Le parti n’a aujourd’hui aucun sénateur. Et LFI a conscience de son poids politique pour les sénatoriales, qui est en réalité proche de zéro. « Nos demandes sont très modestes : entrer au Sénat, en identifiant au moins un siège de conquête », résume Paul Vannier. LFI a d’abord pensé à la cinquième place du Nord en cas d’union, mais la gauche part déjà divisée, ou à un siège du côté des Français établis hors de France. Puis, LFI a tout misé du côté du Massif central. « Ce siège de conquête, on l’avait trouvé, avec la deuxième position sur la liste du Puy-de-Dôme. On avait un bon profil de candidat, avec Tony Bernard, maire LFI de Châteldon, sachant que cette seconde place n’est pas forcément éligible. Mais même ça nous a été refusé par nos partenaires, en particulier par le Parti communiste qui a bloqué la semaine dernière », pointe du doigt Paul Vannier, qui soutient que « le PS était ouvert à cette hypothèse. Et le PCF, qui l’envisageait dans un premier temps, a rétropédalé. Ils veulent maintenant d’abord un accord national entre le PCF, le PS et EELV, avant de continuer les discussions avec nous. Il y a une volonté de nous marginaliser ». Du côté du Parti communiste, on ne souhaite pas faire de commentaire. « On est en discussion avec eux. Rien n’est clos », se limite-t-on à dire du côté du PCF.

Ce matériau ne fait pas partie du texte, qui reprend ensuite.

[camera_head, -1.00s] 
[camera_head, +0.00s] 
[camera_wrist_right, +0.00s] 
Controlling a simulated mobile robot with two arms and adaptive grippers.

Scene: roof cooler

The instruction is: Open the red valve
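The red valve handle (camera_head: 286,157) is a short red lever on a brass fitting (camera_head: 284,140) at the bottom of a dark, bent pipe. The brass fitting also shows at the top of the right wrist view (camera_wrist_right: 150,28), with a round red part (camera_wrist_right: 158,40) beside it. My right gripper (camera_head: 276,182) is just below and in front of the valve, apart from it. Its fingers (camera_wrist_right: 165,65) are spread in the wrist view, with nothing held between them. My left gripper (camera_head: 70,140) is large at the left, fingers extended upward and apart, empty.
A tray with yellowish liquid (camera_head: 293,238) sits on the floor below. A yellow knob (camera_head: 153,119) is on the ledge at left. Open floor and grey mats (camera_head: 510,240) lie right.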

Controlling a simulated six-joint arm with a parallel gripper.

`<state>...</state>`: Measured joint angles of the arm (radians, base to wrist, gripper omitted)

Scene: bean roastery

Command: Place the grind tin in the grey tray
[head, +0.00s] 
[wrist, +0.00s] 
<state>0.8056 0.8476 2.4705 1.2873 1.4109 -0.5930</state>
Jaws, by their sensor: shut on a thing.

Dans le Puy-de-Dôme, le sortant PS Jacques-Bernard Magner ne se représentant pas, c’est la socialiste Marion Canales, adjointe au maire PS de Clermont-Ferrand, qui mènera la liste. Elle connaît déjà bien le Sénat pour avoir été la collaboratrice de François Rebsamen, quand l’ex-socialiste était sénateur. Et la seconde place de sa liste revient finalement au… Parti communiste, avec Eric Dubourgnoux, comme l’a annoncé La Montagne dimanche dernier.
« Le PS fait de nombreux efforts »
Du côté de la direction du PS, on n’a jamais cru à l’idée d’une Nupes sénatoriales, car elle ne serait « pas transposable » à ce scrutin spécifique. Mais on assure croire encore à l’union, là où cette dernière est possible. « Je cherche et je vais chercher jusqu’au bout, à ce que nous ayons pour ces sénatoriales un accord de la gauche, de toute la gauche et des écologistes, qui permet de faire progresser le groupe socialiste au Sénat, c’est ma priorité numéro 1. Ensuite, ma priorité numéro 2, c’est de permettre par l’implantation territoriale du PS, de faire progresser l’ensemble de la gauche et des écologistes, pour avoir un objectif de 100 sénateurs de gauche. Et pour cela, je regarde dans l’ensemble des départements quelles sont les configurations politiques en termes de réalité électorale », avance Pierre Jouvet, secrétaire général du PS et chargé des élections.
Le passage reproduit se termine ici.